Stated task:
Nothing but the lines from the line that contains "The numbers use" through the line that contains "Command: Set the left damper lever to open" should appear in the output, each reproduced exactly.

Robot tool calls:
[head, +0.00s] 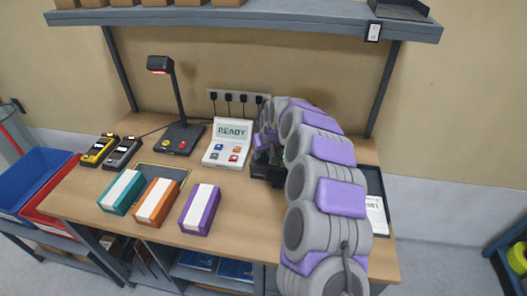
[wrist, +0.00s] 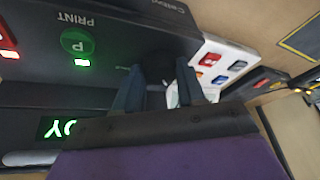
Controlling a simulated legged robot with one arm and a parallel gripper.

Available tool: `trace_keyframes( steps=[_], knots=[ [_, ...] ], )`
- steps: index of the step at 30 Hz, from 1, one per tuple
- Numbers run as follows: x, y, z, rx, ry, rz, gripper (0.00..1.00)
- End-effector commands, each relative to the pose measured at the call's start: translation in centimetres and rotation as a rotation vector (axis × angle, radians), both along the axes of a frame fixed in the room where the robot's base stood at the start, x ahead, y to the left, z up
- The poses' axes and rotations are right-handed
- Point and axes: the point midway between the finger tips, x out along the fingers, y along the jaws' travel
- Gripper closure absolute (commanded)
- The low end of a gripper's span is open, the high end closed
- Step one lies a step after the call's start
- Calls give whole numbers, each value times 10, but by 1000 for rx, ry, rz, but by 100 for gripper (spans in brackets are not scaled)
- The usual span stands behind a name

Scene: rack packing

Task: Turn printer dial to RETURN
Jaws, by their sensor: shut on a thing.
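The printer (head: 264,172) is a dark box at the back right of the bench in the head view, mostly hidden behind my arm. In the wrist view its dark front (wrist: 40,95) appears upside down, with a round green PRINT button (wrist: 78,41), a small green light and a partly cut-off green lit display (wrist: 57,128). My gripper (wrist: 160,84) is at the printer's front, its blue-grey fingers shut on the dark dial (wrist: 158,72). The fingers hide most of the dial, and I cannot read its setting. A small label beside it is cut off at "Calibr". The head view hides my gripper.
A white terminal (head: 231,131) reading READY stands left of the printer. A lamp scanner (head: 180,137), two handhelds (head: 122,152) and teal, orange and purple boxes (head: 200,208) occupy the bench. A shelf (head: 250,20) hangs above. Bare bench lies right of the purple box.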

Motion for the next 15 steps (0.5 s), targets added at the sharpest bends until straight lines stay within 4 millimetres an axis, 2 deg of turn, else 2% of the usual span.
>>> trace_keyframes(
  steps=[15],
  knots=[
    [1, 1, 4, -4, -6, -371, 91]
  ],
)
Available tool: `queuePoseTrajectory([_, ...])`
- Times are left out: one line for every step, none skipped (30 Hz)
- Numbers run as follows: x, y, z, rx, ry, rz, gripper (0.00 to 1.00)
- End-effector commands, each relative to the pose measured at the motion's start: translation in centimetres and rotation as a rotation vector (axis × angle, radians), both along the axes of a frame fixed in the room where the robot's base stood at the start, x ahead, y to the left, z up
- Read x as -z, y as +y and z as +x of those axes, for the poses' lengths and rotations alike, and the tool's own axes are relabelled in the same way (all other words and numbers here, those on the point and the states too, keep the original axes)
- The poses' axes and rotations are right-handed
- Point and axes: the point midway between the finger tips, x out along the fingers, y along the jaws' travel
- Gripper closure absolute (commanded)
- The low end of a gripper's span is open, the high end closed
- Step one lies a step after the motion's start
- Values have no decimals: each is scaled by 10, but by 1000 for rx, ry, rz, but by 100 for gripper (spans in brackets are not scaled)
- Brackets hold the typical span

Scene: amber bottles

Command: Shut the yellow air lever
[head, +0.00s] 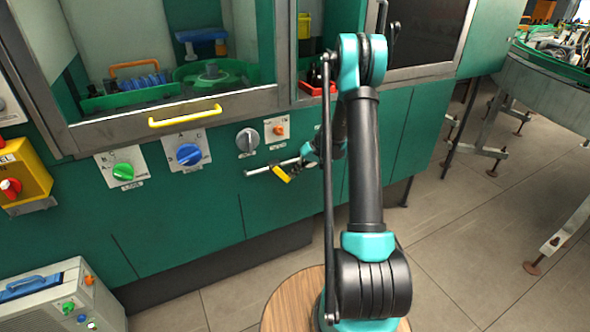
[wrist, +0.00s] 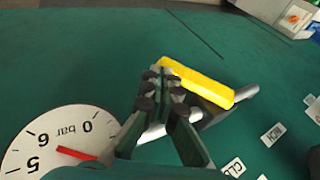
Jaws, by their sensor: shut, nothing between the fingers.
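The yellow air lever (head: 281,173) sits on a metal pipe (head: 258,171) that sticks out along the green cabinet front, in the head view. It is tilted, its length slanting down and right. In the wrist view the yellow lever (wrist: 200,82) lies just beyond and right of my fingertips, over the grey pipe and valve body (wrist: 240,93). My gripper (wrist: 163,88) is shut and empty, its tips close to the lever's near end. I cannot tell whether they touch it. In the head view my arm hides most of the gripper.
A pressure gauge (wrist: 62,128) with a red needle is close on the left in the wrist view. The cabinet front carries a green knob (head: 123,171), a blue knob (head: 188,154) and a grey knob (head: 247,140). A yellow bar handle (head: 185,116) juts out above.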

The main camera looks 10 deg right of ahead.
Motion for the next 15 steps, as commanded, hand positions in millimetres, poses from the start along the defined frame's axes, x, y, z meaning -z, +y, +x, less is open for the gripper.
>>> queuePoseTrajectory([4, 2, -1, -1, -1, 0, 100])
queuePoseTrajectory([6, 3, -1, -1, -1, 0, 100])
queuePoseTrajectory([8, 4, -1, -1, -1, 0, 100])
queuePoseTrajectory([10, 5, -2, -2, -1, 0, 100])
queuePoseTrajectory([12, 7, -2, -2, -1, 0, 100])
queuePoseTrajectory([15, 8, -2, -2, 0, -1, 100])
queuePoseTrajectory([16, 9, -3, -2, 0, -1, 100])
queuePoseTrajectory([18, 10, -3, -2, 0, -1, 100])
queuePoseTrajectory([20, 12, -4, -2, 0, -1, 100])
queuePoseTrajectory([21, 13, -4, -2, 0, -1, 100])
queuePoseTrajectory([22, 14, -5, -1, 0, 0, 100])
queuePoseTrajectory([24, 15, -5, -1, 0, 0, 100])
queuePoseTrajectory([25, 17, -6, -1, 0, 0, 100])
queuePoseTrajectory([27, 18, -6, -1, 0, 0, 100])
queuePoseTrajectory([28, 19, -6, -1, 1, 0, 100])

* * *

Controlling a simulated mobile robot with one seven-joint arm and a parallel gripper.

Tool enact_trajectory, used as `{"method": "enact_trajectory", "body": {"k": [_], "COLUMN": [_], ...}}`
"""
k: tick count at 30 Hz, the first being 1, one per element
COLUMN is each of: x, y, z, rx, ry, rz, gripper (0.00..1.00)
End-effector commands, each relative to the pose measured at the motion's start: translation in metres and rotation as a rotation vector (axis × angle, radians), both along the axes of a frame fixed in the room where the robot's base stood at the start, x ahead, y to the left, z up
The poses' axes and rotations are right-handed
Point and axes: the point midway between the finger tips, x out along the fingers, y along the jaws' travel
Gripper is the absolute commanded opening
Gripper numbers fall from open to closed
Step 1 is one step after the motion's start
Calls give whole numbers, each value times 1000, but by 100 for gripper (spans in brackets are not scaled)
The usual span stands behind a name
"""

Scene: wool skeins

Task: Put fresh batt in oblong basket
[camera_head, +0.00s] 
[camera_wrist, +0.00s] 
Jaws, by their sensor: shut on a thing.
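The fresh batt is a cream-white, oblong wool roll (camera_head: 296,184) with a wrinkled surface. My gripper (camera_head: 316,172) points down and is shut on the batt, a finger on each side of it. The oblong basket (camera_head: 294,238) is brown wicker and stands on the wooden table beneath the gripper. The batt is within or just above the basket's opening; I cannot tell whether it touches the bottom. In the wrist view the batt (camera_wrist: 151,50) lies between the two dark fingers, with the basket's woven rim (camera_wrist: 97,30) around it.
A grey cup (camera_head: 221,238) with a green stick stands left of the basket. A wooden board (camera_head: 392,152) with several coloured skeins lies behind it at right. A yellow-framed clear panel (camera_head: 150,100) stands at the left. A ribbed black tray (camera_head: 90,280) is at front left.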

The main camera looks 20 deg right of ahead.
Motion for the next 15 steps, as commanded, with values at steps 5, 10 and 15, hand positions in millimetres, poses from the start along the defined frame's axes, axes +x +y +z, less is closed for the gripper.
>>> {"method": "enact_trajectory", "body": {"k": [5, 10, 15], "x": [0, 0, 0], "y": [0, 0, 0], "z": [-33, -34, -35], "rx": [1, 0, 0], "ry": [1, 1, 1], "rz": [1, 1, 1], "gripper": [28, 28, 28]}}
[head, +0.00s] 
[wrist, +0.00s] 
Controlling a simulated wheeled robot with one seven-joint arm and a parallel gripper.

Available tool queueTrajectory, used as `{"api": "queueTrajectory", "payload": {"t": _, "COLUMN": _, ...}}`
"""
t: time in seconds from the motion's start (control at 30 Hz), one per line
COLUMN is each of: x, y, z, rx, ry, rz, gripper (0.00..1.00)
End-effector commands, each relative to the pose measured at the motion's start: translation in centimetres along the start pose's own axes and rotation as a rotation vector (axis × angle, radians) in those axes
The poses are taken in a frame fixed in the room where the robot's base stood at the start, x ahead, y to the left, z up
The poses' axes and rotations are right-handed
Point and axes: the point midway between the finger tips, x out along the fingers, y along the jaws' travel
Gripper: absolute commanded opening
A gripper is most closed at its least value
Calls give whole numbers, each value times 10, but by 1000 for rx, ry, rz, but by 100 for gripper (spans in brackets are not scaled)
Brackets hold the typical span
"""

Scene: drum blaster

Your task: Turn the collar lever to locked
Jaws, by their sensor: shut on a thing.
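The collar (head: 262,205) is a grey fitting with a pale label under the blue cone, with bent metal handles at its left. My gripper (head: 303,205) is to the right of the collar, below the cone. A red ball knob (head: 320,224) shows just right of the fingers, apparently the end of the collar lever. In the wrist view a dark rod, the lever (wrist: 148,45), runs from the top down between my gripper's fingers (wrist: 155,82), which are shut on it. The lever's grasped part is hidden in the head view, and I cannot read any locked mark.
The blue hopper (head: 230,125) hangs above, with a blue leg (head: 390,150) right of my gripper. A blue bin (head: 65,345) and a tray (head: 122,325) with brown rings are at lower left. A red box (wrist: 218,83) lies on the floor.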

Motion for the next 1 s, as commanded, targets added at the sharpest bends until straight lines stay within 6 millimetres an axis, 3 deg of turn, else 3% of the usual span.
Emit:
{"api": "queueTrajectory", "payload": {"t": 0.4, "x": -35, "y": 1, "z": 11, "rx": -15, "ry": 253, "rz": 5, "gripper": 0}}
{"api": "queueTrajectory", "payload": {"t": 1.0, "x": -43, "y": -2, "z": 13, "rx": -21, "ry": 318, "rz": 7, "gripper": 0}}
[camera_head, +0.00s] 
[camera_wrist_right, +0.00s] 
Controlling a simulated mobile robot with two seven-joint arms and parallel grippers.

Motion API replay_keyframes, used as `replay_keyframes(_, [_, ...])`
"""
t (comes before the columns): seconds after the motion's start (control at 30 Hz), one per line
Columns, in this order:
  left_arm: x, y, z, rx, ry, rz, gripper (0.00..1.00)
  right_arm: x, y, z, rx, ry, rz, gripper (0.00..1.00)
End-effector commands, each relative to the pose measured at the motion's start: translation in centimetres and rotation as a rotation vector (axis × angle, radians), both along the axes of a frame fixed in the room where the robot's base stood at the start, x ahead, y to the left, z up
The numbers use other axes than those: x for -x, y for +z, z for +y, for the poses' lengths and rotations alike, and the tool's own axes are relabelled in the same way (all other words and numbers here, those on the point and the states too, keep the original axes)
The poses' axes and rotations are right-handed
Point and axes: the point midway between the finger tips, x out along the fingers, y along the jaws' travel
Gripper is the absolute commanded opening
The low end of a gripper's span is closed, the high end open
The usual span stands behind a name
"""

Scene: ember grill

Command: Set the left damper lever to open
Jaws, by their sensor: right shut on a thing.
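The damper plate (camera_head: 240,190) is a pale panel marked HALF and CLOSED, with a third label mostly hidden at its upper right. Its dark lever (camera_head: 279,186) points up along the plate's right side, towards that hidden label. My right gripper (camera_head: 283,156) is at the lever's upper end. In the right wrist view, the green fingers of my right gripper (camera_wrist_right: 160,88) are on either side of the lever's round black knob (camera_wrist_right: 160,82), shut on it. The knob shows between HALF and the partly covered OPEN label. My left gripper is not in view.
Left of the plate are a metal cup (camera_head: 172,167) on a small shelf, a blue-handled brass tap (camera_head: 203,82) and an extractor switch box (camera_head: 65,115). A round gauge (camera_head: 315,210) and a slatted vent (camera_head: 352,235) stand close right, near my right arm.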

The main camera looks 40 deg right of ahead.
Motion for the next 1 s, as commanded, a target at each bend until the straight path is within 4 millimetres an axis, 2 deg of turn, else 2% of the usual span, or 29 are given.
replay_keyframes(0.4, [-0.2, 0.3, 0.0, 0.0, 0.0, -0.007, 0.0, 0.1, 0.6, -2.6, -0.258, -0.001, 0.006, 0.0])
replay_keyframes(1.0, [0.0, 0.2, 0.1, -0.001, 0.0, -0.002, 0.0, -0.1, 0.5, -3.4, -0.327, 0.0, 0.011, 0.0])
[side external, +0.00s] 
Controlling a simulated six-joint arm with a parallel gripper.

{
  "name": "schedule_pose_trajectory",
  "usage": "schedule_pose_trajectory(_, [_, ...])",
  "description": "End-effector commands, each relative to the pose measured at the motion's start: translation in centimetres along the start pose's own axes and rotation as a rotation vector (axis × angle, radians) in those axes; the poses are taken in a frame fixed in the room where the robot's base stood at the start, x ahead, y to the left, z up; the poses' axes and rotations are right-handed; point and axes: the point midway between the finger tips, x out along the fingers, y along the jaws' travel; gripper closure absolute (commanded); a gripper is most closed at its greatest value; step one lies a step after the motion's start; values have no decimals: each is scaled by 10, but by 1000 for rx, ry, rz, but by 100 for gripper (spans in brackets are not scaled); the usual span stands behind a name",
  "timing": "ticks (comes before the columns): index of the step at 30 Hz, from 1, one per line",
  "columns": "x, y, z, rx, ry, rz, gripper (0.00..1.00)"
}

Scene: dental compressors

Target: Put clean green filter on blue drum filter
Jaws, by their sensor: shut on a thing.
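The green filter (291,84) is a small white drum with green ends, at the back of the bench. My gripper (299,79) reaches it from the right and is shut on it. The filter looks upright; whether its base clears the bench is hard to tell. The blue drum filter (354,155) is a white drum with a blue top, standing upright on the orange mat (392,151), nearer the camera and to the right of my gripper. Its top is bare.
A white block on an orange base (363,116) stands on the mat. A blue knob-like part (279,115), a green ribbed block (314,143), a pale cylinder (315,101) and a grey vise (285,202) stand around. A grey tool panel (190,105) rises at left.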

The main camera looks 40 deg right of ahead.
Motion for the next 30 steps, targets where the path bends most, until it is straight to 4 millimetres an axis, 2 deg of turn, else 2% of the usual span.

Answer for the task:
The numbers use other axes than those: x for -x, y for +z, z for +y, for the poses' lengths and rotations alike, and the tool's own axes are relabelled in the same way (all other words and numbers here, those on the point and the states too, keep the original axes)
The poses' axes and rotations are right-handed
Point and axes: the point midway between the finger tips, x out along the fingers, y along the jaws' travel
Gripper is the absolute commanded opening
The low end of a gripper's span is closed, the high end open
The usual span stands behind a name
"""

Scene: ember grill

Command: Set the left damper lever to open

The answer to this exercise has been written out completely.